Finding new solutions in the Typhoon Haiyan recovery

Feb 28, 2014

Barangay 89: UN Resident Coordinator for the Philippines, Luiza Carvalho, marvels at local Tacloban construction skills as a group of men rebuild fishing boats. (Photo: UNDP)

Early recovery appears to be in full swing in Typhoon Haiyan-affected areas after almost four months of intensive humanitarian aid but according to UN officials, the progress must be maintained to prevent further harm to the most vulnerable. 

UN Resident Coordinator, Luiza Carvalho joined Valerie Amos, UN Under-Secretary-General for Humanitarian Affairs and Emergency Relief Coordinator to visit Guiuan and Tacloban and met with those most affected by the super typhoon.

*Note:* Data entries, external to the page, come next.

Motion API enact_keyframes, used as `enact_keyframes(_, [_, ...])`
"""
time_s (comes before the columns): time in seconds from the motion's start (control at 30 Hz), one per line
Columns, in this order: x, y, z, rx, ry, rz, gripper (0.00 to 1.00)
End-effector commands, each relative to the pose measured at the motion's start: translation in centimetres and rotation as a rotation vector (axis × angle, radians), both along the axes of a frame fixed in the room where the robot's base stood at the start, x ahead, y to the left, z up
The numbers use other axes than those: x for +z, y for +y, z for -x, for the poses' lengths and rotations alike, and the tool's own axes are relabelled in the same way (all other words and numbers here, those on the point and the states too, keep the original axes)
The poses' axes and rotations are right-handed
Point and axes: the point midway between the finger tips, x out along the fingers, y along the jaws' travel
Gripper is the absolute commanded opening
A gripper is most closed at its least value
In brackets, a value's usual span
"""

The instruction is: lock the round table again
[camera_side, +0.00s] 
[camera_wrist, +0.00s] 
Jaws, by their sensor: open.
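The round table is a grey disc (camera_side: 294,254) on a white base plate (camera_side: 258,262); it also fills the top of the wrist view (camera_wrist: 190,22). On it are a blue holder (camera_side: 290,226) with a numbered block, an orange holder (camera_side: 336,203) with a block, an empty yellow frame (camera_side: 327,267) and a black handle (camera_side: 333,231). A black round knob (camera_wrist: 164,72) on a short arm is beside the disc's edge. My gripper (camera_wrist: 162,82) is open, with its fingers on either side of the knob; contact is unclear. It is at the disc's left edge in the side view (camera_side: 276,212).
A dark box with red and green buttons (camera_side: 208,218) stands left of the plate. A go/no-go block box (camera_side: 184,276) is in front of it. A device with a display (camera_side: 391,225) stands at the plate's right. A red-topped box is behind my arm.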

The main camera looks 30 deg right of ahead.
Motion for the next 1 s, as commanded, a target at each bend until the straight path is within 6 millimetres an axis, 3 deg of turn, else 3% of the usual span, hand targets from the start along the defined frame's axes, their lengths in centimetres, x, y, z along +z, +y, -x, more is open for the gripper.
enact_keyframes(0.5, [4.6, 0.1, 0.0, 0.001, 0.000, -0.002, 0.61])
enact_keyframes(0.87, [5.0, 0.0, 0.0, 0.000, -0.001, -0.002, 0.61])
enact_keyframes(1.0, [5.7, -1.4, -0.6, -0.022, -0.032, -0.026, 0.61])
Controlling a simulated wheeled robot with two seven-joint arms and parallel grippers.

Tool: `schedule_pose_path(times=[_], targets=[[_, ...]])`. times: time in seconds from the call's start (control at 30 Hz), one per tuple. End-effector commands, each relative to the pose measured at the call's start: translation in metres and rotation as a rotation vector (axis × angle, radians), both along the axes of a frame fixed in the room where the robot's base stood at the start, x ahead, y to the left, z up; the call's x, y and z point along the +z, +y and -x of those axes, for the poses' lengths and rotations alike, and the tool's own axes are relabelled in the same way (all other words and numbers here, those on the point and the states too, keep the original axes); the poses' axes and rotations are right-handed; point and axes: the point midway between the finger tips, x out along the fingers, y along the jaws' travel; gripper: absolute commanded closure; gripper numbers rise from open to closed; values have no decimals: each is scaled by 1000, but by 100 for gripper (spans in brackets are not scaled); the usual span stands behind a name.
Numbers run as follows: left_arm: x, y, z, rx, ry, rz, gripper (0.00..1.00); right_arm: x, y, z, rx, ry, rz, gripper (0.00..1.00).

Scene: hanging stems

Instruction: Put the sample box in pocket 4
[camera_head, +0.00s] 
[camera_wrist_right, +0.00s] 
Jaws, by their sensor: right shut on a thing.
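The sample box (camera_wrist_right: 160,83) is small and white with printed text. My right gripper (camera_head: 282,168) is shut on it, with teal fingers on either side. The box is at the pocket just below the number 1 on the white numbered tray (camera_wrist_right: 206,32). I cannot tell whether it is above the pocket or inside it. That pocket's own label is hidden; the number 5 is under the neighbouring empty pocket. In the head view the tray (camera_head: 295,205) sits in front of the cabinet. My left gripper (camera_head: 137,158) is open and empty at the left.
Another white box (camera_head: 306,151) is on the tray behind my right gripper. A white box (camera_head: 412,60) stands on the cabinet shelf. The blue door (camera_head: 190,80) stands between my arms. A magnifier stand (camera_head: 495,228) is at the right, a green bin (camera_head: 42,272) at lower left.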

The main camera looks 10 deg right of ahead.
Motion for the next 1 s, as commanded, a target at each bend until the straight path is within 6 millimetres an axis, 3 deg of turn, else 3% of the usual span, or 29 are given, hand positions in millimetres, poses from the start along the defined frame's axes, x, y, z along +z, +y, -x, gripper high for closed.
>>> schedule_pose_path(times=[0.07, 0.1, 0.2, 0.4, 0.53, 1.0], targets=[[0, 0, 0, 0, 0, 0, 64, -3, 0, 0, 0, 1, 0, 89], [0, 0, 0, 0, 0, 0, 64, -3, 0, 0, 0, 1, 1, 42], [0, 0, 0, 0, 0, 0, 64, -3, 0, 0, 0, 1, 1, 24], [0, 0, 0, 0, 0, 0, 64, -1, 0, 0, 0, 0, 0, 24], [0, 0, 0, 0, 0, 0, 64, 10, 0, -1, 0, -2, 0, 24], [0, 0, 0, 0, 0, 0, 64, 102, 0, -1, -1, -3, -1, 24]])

“Millions of people still require urgent assistance to rebuild their lives and livelihoods, and ensure that the gains that we have made thus far are not rolled back,” Ms Amos said.

“Many in communities that were devastated are only now at the beginning of the difficult process of recovery.”

One of the stops on their tour included a carpentry demonstration in Tacloban’s Fisherman’s Village where over 1,000 people died during the storm. With the debris largely out of the way, village residents are seeking livelihoods support, one of the United Nations Development Programme’s (UNDP) pillar efforts.

“Today we saw the example of developing a food counter made with coconut and it’s a project together with the private sector because it will be a micro-financing institution, so it’s a combination of solutions,” Ms Carvalho said.

Over the next few months, UNDP will scale up its efforts in helping rebuild livelihoods of many of whom were left vulnerable with the storm’s ferocity. The coconut industry, for example, was wiped out with around 33 million damaged or destroyed trees in Eastern Visayas. The anticipation is that it will take at least five years before farming can start to reap regrowth benefits, but it’s the gap in the meantime that concerns UNDP.

This is something that cannot be shouldered by only one agency or government ministry. Cooperation is required, according to Ms Carvalho.

“Now what we notice more and more is that we find connectivity among the agencies, among the government, among the private sector,” she said.